WORK REQUIRED |
Nothing but the lines from the one containing "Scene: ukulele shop" to the end of the data should be returned, each exactly as written.
····················
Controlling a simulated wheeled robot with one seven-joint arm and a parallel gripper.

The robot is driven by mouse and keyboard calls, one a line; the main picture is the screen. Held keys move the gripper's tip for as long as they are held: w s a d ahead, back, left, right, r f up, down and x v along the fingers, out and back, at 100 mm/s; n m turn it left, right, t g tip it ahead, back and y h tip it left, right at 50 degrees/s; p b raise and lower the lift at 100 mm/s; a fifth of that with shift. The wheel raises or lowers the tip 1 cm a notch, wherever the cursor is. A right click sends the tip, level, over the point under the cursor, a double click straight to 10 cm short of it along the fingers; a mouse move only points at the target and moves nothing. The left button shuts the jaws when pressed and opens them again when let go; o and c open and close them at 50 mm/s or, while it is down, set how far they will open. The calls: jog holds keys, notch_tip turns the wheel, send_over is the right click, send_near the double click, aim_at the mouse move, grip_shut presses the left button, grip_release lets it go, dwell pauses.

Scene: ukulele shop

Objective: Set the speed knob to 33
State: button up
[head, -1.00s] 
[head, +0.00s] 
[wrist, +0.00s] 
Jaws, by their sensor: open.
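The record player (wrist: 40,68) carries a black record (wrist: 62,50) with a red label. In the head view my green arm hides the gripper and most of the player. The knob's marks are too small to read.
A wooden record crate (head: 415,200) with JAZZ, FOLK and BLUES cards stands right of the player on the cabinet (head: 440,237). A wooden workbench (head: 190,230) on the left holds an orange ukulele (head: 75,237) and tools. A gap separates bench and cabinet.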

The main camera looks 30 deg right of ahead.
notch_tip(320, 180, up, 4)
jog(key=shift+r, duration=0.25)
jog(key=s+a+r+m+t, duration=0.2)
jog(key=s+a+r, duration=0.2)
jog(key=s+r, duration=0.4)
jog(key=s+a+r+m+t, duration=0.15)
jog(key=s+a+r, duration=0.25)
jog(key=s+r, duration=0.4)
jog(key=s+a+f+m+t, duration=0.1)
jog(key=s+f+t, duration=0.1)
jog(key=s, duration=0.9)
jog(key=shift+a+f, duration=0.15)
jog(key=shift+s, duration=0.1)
····················
COMPLETE RESPONSE |
Scene: ukulele shop

Objective: Set the speed knob to 33
State: button up
[head, -1.00s] 
[head, +0.00s] 
[wrist, +0.00s] 
Jaws, by their sensor: open.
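The record player (wrist: 40,68) carries a black record (wrist: 62,50) with a red label. In the head view my green arm hides the gripper and most of the player. The knob's marks are too small to read.
A wooden record crate (head: 415,200) with JAZZ, FOLK and BLUES cards stands right of the player on the cabinet (head: 440,237). A wooden workbench (head: 190,230) on the left holds an orange ukulele (head: 75,237) and tools. A gap separates bench and cabinet.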

The main camera looks 30 deg right of ahead.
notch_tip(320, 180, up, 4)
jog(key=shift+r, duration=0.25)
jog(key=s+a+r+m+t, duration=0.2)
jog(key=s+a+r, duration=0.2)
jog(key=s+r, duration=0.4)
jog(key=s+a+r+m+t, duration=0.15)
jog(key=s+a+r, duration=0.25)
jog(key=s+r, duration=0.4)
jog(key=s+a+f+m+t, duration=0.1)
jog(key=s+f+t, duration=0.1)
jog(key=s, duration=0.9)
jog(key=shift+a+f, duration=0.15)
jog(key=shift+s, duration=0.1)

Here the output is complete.